Un espacio mundial en disputa

Sin embargo, no debemos creer que la tendencia nacionalista al compromiso conducirá a soluciones especialmente estables y armoniosas para el orden mundial. Las tensiones inherentes a la formación de bloques lo demuestran claramente. Mientras que el presidente Biden espera que los europeos apoyen las políticas de su administración hacia el emergente bloque sino-ruso, las políticas «Buy American» de su administración también han perjudicado a las empresas europeas que exportan a Estados Unidos. Por eso, el llamado de Emmanuel Macron a la autonomía estratégica europea también iba dirigido, en parte, contra Estados Unidos, cosa que cuestiona la unidad de un bloque occidental. Al mismo tiempo, no está claro hasta qué punto Macron (o cualquier otro político francés) subordinará los intereses estratégicos franceses a los de la Unión Europea en su conjunto, si fuera necesario. Emmanuel Macron ha defendido, a menudo, «la autonomía estratégica de Europa» y «la independencia agrícola, sanitaria, industrial y tecnológica de Francia» en el mismo discurso, sin indicar cómo podrían coexistir estos dos niveles. Por lo tanto, la formación de bloques no conducirá a la aparición de monolitos económicos impenetrables, sino a una red de alianzas cambiantes. 

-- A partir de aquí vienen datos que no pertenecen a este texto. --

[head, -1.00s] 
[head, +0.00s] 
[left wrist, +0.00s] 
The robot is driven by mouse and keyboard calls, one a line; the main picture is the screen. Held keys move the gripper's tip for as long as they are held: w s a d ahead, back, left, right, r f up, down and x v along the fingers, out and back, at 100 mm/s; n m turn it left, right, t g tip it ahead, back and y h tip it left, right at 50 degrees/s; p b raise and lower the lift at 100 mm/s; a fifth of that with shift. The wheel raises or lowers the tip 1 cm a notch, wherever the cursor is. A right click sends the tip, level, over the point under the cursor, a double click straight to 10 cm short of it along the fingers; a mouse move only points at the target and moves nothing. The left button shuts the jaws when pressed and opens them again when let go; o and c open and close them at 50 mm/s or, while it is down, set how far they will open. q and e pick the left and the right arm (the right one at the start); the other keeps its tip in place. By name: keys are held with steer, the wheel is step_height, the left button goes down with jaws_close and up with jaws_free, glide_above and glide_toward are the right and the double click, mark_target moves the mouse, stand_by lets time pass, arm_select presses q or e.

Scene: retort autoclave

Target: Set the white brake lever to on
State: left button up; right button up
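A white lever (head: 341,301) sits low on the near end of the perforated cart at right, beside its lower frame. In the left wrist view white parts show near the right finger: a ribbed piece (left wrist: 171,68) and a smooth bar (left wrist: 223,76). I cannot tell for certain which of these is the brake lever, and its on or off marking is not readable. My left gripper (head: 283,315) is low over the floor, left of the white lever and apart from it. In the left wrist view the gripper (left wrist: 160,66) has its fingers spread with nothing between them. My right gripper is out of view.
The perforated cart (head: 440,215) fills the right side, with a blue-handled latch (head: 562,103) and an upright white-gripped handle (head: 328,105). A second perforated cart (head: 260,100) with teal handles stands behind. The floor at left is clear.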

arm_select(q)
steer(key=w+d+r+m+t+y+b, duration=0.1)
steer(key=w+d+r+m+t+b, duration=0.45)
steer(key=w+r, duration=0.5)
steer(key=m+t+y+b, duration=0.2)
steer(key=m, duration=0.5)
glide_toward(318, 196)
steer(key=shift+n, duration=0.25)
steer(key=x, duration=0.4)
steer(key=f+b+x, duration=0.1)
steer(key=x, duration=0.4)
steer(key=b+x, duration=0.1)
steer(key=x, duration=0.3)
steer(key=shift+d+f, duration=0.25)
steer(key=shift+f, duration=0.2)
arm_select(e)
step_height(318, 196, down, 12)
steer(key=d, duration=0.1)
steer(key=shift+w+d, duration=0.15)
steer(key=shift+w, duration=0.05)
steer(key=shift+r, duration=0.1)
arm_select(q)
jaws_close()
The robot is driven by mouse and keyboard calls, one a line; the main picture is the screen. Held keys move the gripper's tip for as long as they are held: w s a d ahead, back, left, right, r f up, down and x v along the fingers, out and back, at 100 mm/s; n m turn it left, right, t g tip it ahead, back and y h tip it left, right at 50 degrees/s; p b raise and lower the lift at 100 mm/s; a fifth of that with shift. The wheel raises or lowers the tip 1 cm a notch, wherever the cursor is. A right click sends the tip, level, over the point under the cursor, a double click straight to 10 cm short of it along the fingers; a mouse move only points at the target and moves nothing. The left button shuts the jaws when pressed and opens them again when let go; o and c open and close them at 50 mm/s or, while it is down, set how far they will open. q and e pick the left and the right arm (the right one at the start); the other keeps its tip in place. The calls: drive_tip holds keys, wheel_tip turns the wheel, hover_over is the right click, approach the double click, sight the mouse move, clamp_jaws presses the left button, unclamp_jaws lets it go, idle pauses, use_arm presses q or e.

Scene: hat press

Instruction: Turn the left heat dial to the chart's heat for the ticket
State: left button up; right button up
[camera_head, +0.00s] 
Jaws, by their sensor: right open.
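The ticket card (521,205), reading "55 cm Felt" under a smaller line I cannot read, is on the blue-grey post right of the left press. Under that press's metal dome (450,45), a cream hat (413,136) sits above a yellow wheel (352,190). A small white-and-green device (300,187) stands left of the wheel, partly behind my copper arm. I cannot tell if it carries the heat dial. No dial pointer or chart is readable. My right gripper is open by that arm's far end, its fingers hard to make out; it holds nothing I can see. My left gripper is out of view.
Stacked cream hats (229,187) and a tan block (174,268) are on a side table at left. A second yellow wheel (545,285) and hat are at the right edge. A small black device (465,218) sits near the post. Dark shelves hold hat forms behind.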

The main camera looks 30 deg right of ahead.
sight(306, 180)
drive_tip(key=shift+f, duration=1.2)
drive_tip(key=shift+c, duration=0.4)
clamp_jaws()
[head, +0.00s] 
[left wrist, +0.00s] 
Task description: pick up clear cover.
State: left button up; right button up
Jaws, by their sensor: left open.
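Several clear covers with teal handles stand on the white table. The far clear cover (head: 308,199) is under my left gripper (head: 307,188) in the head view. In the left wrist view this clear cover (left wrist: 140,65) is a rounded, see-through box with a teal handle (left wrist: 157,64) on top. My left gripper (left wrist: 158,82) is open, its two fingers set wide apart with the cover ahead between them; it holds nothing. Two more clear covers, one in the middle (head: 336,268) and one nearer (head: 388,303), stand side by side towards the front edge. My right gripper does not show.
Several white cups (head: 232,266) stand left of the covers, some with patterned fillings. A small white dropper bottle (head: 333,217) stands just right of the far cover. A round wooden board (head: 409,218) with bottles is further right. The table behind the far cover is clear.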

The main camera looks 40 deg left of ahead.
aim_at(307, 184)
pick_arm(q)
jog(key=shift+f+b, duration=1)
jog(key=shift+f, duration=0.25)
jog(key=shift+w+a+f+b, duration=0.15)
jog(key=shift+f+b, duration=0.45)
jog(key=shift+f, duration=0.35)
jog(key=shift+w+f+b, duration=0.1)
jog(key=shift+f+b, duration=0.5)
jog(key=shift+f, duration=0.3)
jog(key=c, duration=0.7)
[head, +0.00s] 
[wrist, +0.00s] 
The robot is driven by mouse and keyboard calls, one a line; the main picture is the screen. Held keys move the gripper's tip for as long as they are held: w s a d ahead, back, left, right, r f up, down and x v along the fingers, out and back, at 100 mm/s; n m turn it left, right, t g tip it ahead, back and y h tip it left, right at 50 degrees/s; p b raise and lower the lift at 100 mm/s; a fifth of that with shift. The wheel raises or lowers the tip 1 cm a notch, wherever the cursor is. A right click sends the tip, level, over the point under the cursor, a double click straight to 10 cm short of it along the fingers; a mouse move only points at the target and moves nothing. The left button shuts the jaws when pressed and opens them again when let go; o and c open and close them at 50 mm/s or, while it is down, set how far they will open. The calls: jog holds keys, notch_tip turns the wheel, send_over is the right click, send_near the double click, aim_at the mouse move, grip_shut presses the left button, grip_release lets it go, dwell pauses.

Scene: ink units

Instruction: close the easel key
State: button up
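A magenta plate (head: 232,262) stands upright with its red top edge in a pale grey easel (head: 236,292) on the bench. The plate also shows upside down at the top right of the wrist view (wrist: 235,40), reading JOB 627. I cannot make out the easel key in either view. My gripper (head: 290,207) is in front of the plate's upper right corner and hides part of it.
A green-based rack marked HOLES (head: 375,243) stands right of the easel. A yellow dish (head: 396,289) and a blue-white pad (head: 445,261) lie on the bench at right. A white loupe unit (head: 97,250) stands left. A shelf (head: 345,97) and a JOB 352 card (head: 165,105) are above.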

Ésta es la implicación final del dilema nacionalista. A medida que cambien las circunstancias, también lo harán las soluciones que elijan los políticos para salvar la distancia entre aislamiento y apertura. El resultado no será ni la fantasía de la autosuficiencia nacional ni la utopía del libre comercio mundial, sino una globalización politizada y fragmentada en la que coexistirán zonas de intensa competencia de mercado con islas protegidas de intervención estatal. Si se examina más de cerca, resulta que esta perspectiva no es muy diferente de la economía mundial tal y como ha existido durante la mayor parte de los últimos 250 años.